Exercise requirements
Select from the data all lines with the word "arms".

Supplied data
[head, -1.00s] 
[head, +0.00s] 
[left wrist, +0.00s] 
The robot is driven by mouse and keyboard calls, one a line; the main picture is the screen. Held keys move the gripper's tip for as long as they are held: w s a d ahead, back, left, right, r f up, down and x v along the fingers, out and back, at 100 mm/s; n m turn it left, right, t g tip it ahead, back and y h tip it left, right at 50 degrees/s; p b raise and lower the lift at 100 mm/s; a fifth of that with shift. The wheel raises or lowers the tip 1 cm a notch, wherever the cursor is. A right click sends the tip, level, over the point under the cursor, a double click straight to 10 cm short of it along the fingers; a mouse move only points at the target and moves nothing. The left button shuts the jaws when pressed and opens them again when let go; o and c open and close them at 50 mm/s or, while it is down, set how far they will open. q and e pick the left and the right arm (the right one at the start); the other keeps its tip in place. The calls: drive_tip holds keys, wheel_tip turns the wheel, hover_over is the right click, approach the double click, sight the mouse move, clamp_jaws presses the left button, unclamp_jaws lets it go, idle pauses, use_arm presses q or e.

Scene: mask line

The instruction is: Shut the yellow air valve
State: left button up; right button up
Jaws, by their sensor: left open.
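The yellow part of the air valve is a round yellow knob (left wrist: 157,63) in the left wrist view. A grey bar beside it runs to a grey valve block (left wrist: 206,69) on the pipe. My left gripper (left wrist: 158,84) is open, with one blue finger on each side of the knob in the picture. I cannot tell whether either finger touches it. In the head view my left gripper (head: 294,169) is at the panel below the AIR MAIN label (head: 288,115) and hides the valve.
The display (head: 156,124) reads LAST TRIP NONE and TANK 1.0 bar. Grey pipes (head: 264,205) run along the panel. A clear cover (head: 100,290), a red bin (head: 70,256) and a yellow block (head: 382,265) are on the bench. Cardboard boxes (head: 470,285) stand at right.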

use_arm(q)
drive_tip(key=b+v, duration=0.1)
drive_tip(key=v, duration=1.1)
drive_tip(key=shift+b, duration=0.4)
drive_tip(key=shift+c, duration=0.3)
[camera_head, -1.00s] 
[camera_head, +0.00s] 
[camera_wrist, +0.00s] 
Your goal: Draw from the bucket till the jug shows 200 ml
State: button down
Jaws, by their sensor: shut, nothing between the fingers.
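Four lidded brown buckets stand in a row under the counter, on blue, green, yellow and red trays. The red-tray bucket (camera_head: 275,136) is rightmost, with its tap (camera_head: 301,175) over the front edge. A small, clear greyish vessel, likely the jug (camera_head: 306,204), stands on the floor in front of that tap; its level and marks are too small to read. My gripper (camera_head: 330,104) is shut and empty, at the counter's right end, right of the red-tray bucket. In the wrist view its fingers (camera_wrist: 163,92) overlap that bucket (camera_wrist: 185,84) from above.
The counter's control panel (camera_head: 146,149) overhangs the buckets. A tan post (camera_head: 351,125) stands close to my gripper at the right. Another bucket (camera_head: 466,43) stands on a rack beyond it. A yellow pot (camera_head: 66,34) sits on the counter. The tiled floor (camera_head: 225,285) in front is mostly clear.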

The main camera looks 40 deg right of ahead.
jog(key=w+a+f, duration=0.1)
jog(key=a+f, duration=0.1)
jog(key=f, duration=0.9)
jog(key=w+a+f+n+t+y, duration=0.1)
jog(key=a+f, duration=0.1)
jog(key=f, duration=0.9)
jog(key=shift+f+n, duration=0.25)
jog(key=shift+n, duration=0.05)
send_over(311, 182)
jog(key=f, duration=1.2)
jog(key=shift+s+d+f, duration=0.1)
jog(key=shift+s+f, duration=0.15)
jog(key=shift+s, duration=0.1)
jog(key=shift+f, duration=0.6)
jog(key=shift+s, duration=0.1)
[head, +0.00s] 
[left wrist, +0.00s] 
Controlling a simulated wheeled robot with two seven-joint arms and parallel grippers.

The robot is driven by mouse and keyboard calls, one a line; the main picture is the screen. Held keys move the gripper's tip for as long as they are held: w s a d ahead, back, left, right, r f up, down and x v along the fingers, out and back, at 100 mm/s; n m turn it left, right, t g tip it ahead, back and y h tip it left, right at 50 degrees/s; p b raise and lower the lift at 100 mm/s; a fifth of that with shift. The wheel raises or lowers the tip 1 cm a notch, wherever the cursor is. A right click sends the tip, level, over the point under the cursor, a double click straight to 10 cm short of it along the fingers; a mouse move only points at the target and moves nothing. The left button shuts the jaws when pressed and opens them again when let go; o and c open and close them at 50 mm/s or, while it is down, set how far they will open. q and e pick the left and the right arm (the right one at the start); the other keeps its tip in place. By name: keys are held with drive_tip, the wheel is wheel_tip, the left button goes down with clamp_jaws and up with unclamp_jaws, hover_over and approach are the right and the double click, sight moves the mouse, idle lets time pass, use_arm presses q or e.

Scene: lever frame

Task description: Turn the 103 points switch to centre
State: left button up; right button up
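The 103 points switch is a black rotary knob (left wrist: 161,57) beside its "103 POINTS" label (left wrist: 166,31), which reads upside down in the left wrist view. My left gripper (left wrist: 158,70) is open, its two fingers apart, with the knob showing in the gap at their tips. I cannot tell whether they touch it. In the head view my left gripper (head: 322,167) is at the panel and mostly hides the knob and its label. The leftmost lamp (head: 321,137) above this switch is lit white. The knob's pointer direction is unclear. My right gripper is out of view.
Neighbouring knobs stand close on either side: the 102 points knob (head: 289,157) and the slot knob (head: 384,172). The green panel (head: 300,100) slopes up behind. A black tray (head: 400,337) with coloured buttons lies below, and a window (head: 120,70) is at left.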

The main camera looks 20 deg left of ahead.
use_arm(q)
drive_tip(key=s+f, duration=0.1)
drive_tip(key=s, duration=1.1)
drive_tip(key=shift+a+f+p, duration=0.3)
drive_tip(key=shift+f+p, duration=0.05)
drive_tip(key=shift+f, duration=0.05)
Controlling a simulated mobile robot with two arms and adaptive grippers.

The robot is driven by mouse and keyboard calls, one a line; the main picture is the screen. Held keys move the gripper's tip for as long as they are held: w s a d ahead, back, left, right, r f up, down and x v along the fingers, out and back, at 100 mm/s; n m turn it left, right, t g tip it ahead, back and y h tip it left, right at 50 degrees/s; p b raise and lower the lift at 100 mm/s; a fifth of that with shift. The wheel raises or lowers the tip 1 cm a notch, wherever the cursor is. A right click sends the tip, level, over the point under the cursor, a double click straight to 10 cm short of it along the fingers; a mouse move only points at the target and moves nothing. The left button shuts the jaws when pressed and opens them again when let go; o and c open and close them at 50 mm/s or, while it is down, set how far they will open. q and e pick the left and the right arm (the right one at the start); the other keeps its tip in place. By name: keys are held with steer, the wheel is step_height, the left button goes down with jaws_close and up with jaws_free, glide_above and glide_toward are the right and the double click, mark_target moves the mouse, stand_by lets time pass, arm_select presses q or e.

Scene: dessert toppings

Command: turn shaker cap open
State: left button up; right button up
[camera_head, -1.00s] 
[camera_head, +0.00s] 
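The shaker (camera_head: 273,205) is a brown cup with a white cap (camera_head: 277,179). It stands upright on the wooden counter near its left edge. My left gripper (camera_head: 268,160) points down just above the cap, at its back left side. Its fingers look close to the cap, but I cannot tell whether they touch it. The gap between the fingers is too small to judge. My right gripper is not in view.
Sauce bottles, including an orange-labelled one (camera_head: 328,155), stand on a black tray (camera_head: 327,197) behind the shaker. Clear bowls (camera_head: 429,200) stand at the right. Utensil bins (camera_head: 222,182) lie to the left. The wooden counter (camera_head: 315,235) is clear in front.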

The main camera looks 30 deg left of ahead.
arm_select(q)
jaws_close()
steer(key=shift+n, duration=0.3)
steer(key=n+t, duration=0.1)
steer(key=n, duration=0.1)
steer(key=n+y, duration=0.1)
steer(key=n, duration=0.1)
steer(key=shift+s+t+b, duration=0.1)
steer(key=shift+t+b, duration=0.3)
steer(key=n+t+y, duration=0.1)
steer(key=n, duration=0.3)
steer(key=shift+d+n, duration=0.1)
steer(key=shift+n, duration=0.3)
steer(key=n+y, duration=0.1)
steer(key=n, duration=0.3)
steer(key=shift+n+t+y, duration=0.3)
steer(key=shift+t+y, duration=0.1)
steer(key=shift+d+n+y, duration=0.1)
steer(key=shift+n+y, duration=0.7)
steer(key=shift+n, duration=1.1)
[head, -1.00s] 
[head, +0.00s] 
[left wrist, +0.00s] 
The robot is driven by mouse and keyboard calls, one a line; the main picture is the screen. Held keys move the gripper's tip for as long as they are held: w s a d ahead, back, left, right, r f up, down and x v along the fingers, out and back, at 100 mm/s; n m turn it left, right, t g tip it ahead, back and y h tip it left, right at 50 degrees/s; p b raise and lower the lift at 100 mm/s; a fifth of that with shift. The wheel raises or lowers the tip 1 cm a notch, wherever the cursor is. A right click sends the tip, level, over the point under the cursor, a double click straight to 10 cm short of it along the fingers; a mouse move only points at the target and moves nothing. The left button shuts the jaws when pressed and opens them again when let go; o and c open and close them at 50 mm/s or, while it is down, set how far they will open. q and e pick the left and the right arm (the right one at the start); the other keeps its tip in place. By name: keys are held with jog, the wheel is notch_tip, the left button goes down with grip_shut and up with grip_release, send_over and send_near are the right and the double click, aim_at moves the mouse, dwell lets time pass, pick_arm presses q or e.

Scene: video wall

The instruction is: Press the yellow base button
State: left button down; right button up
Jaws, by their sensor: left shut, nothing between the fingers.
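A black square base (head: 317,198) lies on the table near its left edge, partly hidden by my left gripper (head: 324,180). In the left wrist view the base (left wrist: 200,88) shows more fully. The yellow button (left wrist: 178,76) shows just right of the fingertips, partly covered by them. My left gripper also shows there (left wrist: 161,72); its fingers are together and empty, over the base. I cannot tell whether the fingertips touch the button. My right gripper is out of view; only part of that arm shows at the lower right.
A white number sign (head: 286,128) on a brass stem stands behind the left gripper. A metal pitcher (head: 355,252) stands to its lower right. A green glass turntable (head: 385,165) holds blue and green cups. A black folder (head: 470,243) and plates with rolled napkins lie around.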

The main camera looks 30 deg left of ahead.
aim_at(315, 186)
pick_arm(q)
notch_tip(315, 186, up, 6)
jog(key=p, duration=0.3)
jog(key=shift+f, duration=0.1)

Written solution
Controlling a simulated wheeled robot with two seven-joint arms and parallel grippers.
Controlling a simulated mobile robot with two arms and adaptive grippers.

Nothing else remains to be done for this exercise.